— BEGIN Data excerpt —
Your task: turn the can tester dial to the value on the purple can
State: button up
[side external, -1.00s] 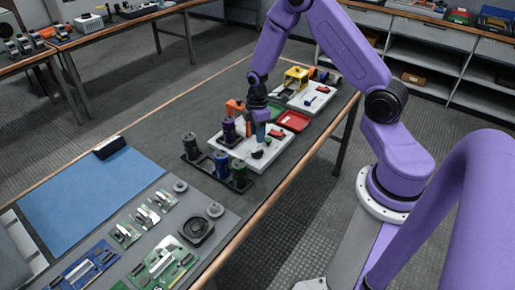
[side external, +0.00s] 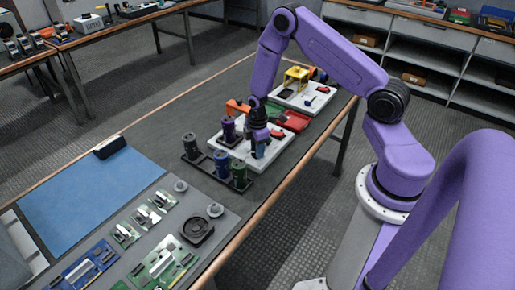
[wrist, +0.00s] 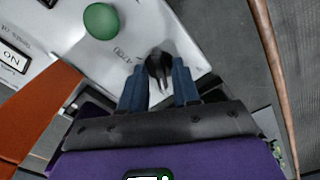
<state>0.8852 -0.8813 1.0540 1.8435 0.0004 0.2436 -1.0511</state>
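The purple can (side external: 228,129) stands upright in a dark rack on the bench; its printed value is too small to read. The white can tester (side external: 231,150) lies beside the rack. Its dark dial (wrist: 158,66) shows in the wrist view on the white panel, near unclear handwritten marks. My gripper (wrist: 158,72) has its two blue fingers apart, one on each side of the dial, with visible gaps; contact cannot be told. In the side view my gripper (side external: 259,153) is low over the tester and hides the dial.
A dark can (side external: 190,146), a blue can (side external: 221,161) and a green can (side external: 239,174) stand close by. A green button (wrist: 101,20) sits near the dial. Red (side external: 294,121) and green trays lie behind the tester. A blue mat (side external: 90,185) lies left.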

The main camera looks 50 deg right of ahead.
— END Data excerpt —
Images in the data above are to be skipped. Retype all other material exactly.

■ Exercise result ■
Your task: turn the can tester dial to the value on the purple can
State: button up
[side external, -1.00s] 
[side external, +0.00s] 
[wrist, +0.00s] 
<state>0.8852 -0.8813 1.0540 1.8435 0.0004 0.2436 -1.0511</state>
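The purple can (side external: 228,129) stands upright in a dark rack on the bench; its printed value is too small to read. The white can tester (side external: 231,150) lies beside the rack. Its dark dial (wrist: 158,66) shows in the wrist view on the white panel, near unclear handwritten marks. My gripper (wrist: 158,72) has its two blue fingers apart, one on each side of the dial, with visible gaps; contact cannot be told. In the side view my gripper (side external: 259,153) is low over the tester and hides the dial.
A dark can (side external: 190,146), a blue can (side external: 221,161) and a green can (side external: 239,174) stand close by. A green button (wrist: 101,20) sits near the dial. Red (side external: 294,121) and green trays lie behind the tester. A blue mat (side external: 90,185) lies left.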

The main camera looks 50 deg right of ahead.

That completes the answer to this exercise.